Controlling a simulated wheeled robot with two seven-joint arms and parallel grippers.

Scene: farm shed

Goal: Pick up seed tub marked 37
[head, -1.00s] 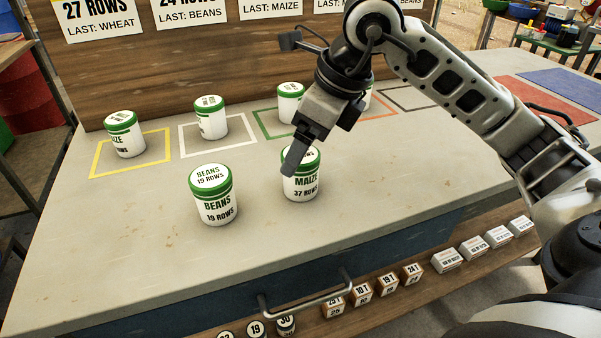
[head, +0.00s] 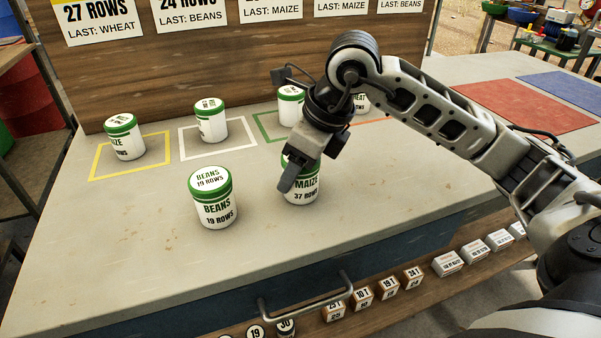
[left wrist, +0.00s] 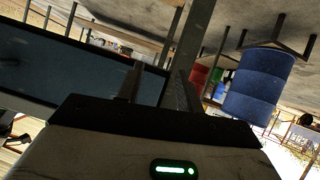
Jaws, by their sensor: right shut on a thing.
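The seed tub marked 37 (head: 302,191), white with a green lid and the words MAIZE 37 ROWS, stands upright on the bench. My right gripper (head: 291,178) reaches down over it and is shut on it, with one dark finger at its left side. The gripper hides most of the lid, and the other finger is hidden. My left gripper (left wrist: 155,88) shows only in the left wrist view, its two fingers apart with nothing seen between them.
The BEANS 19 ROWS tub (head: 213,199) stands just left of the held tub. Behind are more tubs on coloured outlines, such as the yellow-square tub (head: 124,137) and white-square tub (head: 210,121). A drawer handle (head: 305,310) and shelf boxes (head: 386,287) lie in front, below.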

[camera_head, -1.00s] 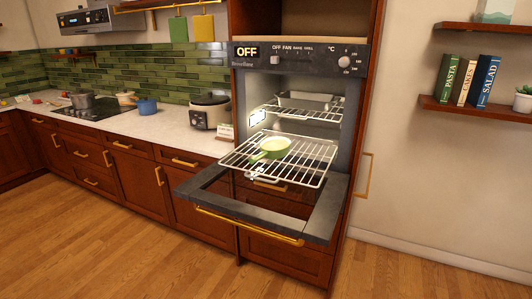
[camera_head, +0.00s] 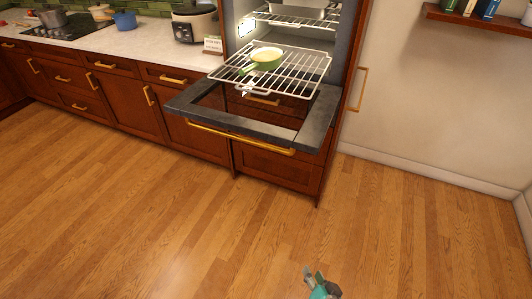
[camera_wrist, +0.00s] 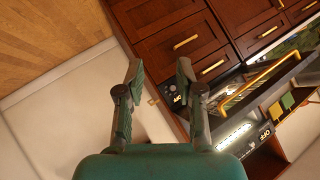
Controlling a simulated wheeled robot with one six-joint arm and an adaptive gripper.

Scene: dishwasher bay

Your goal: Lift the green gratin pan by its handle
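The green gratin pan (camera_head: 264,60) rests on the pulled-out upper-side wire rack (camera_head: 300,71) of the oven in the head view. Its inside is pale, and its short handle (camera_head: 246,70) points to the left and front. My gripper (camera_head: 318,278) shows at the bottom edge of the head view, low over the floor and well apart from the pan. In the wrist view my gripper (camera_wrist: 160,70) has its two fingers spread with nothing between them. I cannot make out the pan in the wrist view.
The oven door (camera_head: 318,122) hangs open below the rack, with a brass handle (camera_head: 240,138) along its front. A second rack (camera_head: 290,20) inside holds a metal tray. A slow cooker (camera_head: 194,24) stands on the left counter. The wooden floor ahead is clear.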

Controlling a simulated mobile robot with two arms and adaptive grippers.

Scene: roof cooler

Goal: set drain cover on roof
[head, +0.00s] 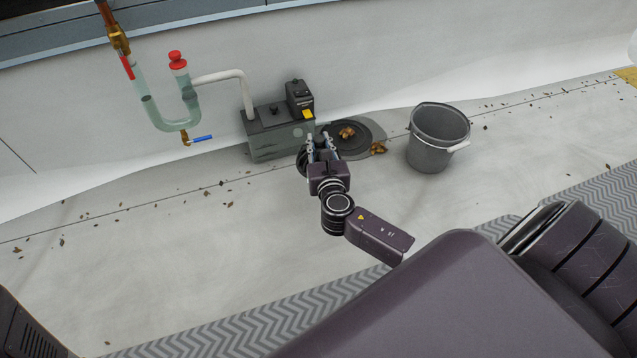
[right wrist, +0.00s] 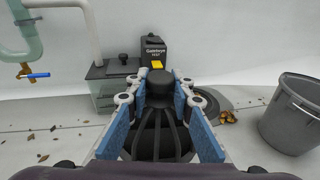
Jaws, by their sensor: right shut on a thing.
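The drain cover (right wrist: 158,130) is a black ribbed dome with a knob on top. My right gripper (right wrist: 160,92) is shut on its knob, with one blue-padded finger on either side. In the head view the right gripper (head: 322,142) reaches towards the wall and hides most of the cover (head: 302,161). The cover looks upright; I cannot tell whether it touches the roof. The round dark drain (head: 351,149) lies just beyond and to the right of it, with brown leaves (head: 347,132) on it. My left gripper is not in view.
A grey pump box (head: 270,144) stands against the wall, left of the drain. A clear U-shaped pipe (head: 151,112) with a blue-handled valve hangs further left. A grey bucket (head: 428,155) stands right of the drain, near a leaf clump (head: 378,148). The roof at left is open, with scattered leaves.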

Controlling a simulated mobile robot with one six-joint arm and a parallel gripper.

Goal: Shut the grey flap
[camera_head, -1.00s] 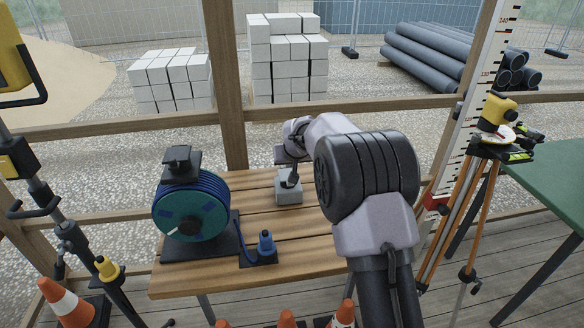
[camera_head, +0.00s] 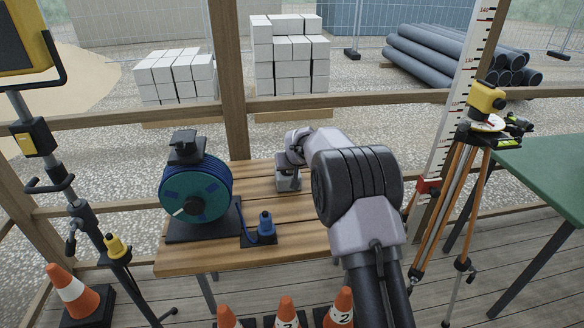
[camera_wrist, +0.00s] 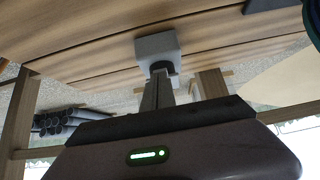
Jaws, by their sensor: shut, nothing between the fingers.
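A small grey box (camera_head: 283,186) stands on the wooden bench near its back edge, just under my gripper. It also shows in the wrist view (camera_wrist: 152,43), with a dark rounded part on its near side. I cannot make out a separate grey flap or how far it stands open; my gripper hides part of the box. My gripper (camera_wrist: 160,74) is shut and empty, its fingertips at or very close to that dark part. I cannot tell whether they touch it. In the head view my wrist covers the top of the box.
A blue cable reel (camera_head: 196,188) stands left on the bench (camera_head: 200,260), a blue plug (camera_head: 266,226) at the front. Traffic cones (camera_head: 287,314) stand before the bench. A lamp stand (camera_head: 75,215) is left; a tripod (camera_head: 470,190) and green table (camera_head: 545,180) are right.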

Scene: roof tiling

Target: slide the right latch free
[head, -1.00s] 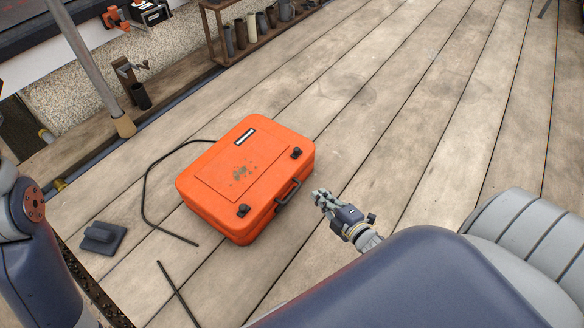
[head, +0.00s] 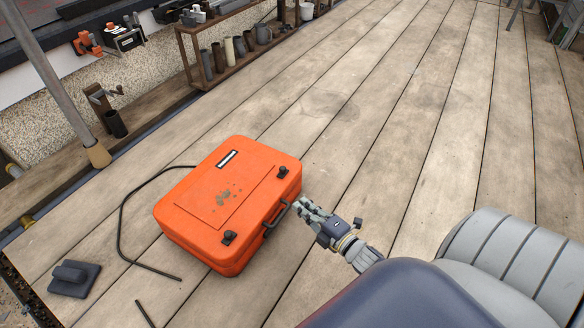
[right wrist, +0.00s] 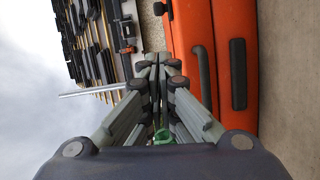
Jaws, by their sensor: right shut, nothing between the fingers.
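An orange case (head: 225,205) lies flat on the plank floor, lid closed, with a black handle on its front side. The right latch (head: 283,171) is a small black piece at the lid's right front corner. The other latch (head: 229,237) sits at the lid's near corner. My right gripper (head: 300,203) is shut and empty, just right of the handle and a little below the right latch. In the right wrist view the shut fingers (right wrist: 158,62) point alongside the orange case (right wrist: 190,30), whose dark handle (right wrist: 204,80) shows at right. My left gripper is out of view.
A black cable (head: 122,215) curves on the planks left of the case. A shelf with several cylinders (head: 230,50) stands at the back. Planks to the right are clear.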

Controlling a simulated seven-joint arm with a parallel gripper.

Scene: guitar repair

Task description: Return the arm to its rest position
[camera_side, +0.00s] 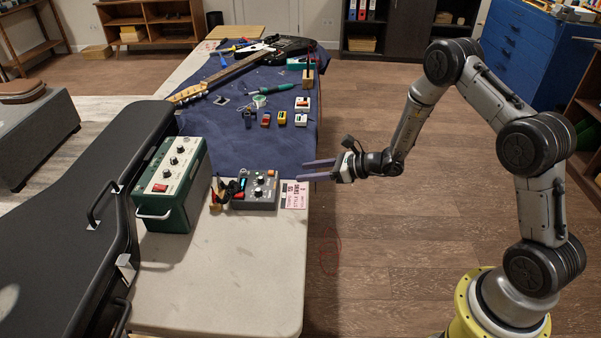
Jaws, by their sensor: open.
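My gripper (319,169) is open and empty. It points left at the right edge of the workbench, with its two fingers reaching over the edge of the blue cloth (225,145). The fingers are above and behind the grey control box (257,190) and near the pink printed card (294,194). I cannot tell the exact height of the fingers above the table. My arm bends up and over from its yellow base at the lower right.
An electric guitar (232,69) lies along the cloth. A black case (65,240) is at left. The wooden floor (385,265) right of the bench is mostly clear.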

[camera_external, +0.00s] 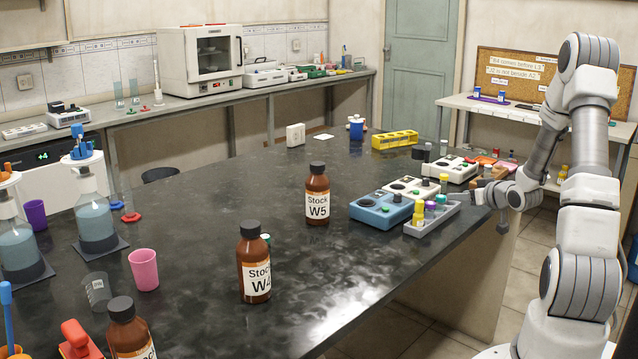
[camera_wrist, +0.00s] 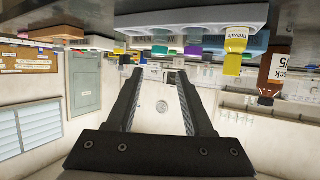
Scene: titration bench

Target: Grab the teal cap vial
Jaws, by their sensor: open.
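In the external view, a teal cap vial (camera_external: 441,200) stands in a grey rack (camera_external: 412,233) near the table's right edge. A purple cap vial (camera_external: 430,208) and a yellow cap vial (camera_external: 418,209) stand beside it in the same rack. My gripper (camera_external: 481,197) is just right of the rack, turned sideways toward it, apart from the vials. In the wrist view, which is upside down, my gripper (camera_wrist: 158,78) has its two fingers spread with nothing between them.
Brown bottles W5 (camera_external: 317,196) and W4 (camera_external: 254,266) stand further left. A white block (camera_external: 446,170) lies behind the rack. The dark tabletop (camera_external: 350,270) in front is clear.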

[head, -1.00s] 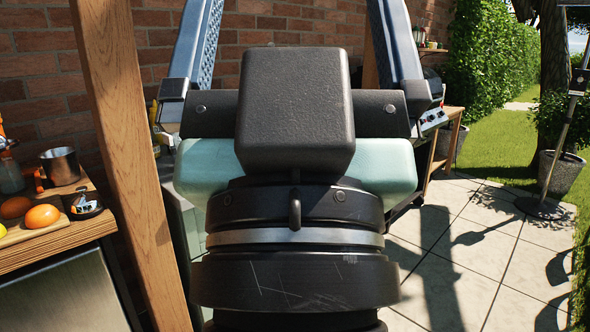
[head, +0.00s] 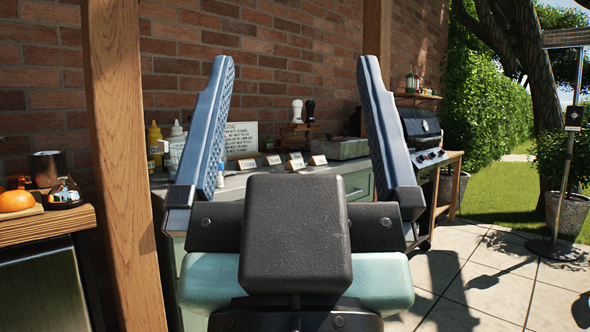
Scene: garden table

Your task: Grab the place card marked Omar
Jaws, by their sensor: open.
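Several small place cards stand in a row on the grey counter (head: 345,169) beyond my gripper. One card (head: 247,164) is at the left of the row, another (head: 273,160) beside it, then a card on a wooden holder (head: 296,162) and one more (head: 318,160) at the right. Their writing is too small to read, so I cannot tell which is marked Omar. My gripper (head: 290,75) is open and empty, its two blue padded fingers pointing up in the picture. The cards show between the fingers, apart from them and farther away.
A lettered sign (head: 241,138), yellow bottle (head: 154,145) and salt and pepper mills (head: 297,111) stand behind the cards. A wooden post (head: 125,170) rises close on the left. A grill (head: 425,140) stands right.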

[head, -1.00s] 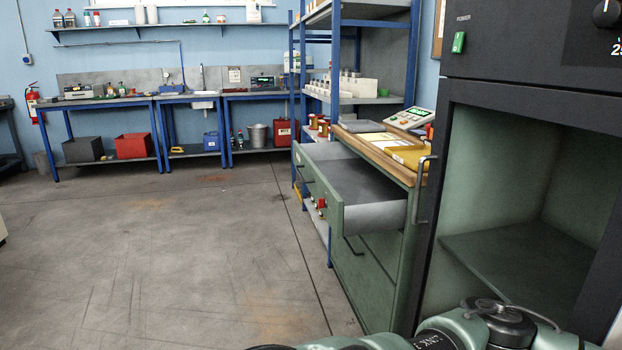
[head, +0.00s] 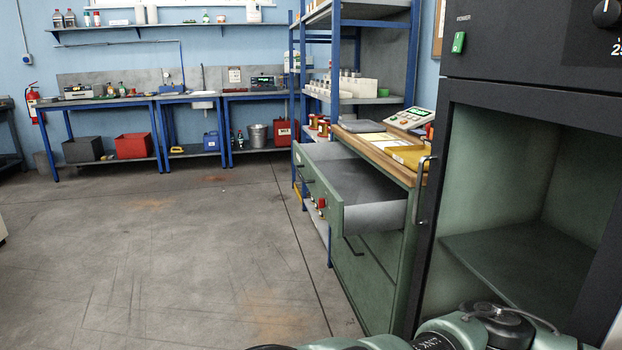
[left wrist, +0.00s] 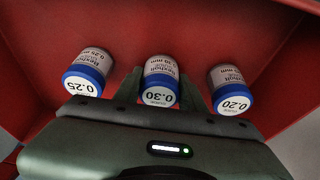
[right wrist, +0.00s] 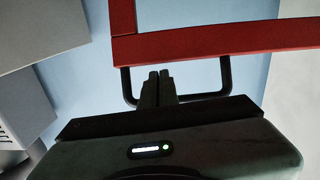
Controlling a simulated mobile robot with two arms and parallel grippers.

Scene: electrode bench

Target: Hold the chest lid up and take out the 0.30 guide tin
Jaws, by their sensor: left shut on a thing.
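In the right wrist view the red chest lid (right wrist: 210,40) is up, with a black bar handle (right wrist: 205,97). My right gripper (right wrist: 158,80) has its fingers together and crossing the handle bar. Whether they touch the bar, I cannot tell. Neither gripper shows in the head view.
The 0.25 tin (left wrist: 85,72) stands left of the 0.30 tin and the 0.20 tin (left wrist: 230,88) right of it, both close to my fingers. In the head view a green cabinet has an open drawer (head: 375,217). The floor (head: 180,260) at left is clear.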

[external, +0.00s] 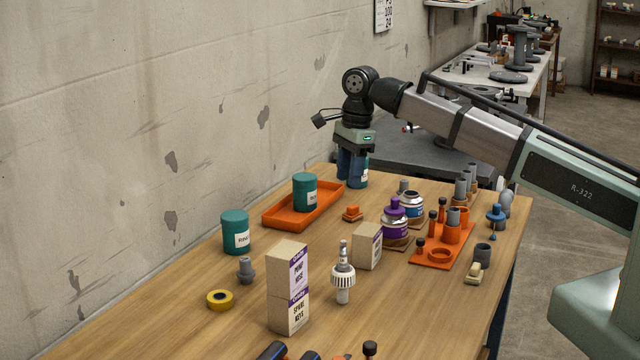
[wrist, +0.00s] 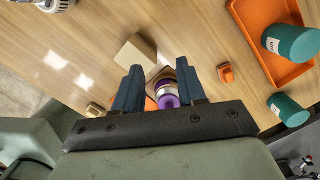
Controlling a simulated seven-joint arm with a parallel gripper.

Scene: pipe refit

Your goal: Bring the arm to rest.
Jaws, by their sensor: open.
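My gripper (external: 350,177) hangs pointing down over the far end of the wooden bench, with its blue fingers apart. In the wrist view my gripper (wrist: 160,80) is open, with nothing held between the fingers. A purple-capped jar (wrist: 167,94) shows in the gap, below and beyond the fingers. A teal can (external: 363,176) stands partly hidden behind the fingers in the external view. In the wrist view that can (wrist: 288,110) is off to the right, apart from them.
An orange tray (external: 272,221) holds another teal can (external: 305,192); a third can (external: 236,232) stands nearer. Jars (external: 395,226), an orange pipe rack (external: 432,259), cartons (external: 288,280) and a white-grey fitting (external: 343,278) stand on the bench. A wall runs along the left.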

REQUIREMENTS: Return, unchanged, the lines from the first line of the material through the line that holds "Scene: dishwasher bay", inclusive, omitting pictures.

IN RESPONSE:
Controlling a simulated wheeled robot with two seven-joint arms and parallel grippers.

Scene: farm shed

Goal: Pick up seed tub marked 37
[head, -1.00s] 
[head, +0.00s] 
[left wrist, +0.00s] 
Jaws, by their sensor: right shut on a thing.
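The seed tub marked 37 (head: 302,191), white with a green lid and the words MAIZE 37 ROWS, stands upright on the bench. My right gripper (head: 291,178) reaches down over it and is shut on it, with one dark finger at its left side. The gripper hides most of the lid, and the other finger is hidden. My left gripper (left wrist: 155,88) shows only in the left wrist view, its two fingers apart with nothing seen between them.
The BEANS 19 ROWS tub (head: 213,199) stands just left of the held tub. Behind are more tubs on coloured outlines, such as the yellow-square tub (head: 124,137) and white-square tub (head: 210,121). A drawer handle (head: 305,310) and shelf boxes (head: 386,287) lie in front, below.

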[camera_head, -1.00s] 
[camera_head, +0.00s] 
[camera_wrist, +0.00s] 
Controlling a simulated wheeled robot with one six-joint arm and an adaptive gripper.

Scene: dishwasher bay

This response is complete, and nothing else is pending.